Task data
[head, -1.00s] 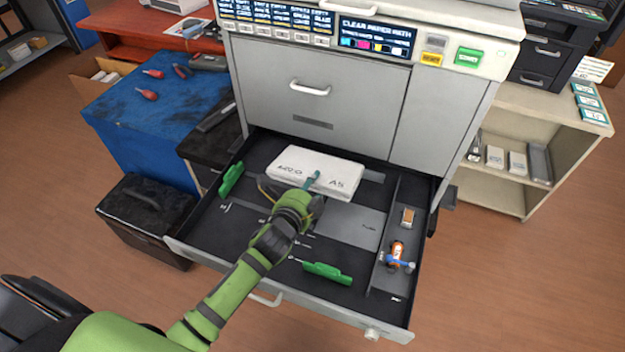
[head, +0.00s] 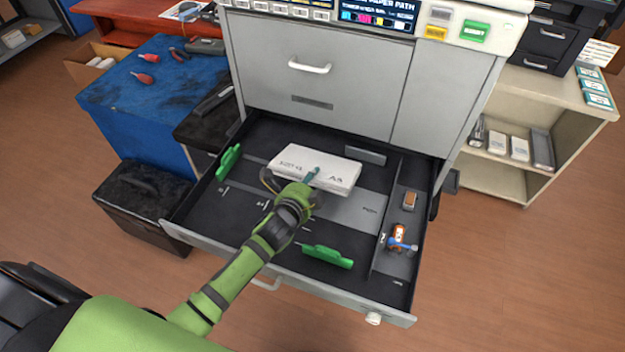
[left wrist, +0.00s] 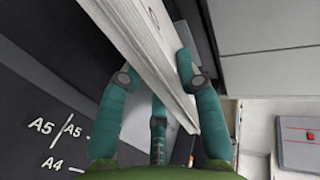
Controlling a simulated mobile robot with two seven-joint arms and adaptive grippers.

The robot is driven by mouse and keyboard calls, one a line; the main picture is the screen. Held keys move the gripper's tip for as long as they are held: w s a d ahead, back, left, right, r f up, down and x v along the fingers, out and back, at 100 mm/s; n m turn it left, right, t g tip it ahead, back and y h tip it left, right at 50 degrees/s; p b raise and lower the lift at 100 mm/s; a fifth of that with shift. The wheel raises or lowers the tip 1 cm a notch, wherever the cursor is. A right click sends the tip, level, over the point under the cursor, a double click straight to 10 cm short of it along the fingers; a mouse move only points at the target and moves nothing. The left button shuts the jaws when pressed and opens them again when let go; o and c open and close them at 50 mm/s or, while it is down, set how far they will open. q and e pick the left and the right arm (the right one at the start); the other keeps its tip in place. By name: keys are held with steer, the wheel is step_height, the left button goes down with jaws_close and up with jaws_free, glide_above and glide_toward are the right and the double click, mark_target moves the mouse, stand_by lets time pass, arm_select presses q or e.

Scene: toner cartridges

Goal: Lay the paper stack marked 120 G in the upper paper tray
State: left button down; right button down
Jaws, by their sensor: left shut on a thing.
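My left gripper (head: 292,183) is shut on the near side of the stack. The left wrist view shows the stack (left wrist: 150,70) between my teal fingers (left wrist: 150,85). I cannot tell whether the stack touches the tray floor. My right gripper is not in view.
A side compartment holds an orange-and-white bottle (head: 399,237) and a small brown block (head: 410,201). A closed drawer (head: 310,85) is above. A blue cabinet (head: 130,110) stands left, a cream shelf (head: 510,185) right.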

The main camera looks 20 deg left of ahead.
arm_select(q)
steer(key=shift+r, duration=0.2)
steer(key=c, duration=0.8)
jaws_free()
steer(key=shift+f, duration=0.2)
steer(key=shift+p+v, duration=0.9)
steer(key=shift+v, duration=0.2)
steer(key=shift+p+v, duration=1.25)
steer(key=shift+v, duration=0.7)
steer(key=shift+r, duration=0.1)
* * *
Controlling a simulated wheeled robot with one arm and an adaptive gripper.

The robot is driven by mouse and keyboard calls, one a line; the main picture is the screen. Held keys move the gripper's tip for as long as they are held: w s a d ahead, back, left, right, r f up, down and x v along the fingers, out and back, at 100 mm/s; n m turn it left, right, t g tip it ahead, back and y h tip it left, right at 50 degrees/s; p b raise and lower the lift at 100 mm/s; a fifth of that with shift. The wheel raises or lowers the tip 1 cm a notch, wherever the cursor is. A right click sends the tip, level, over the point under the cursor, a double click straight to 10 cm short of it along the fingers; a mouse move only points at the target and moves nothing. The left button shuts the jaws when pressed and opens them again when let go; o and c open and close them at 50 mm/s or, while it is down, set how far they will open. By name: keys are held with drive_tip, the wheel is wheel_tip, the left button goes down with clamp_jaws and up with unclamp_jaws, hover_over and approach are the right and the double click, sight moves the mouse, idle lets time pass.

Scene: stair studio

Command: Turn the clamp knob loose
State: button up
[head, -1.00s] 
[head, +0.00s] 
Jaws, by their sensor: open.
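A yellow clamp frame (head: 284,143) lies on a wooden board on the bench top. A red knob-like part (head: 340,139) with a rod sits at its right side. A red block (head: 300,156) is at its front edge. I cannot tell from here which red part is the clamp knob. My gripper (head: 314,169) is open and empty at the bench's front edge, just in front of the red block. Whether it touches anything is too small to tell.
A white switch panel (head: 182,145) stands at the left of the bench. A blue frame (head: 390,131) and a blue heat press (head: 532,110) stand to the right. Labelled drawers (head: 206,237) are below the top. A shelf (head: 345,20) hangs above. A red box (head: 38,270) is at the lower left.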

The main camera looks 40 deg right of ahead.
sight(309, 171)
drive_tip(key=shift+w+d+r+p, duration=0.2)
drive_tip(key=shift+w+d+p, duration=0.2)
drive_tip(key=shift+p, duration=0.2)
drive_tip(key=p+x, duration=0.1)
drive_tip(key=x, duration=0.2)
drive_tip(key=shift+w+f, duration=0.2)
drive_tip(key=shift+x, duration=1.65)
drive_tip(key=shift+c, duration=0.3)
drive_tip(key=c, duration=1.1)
---
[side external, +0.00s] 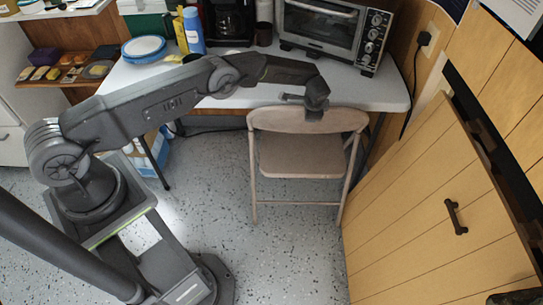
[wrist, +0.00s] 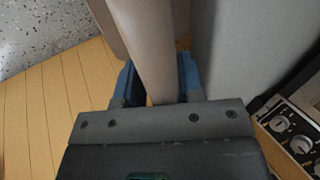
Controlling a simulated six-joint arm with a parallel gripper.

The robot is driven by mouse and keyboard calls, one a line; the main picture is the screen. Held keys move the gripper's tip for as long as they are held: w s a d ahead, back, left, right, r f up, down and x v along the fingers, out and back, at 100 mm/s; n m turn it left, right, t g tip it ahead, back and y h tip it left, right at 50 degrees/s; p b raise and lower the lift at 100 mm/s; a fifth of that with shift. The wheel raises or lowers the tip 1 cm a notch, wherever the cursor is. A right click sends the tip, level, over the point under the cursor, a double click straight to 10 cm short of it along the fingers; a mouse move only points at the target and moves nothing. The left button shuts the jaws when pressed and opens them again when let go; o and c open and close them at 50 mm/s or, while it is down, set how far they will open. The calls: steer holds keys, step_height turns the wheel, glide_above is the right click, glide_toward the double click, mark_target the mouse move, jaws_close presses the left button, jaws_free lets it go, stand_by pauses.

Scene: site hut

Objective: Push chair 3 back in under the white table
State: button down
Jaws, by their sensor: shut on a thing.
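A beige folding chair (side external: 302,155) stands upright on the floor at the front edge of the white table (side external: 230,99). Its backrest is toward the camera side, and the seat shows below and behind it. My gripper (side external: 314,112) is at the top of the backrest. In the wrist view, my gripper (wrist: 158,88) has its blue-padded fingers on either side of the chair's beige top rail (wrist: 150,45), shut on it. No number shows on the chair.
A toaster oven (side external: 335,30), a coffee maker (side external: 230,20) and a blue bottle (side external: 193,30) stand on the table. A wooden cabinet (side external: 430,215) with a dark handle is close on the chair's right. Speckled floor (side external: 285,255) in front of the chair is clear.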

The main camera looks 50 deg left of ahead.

Written problem
List the lines of the material in which the word "adaptive" occurs.

Solution to this task
Controlling a simulated mobile robot with two seven-joint arms and adaptive grippers.
Controlling a simulated wheeled robot with one arm and an adaptive gripper.

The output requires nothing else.